Task directions – Only the lines from the one with "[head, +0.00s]" through the one with "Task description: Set", inclusive, should be echoed exactly; pictures are left out.

[Dataset entries]
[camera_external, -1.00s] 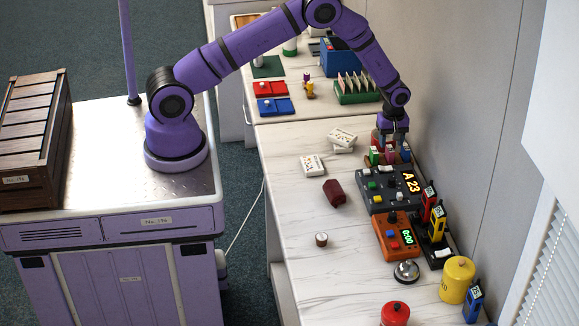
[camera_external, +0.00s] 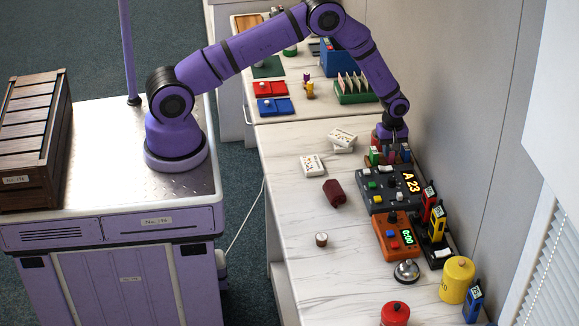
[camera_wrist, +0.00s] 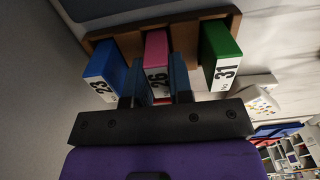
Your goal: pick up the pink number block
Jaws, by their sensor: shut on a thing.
---
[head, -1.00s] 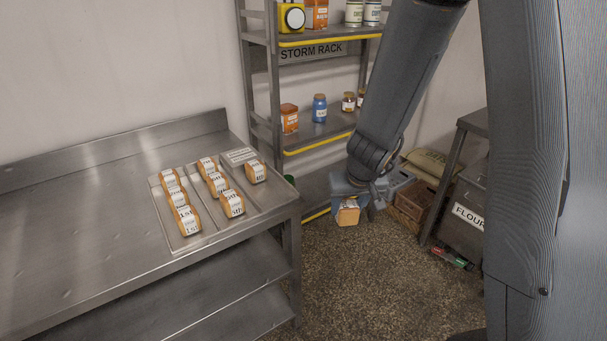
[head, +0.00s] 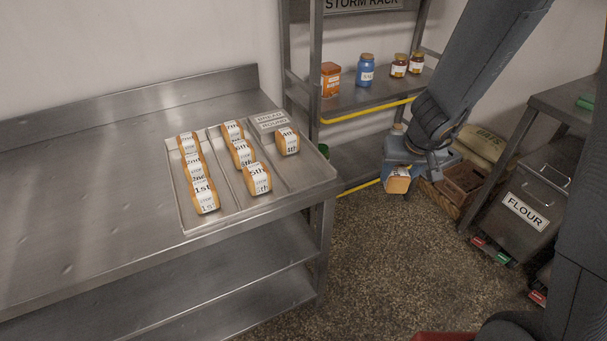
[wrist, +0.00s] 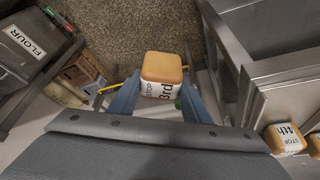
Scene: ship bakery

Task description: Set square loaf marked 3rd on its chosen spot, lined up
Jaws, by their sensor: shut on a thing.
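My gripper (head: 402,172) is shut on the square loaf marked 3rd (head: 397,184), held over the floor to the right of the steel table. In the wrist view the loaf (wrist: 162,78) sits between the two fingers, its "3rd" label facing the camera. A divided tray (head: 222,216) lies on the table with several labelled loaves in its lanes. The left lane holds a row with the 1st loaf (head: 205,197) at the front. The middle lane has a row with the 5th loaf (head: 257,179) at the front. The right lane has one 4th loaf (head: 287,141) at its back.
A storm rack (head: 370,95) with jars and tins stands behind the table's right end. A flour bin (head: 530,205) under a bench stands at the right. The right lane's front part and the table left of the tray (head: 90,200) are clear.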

Output –
[head, +0.00s] 
[wrist, +0.00s] 
Scene: ship bakery

Task description: Set square loaf marked 3rd on its chosen spot, lined up

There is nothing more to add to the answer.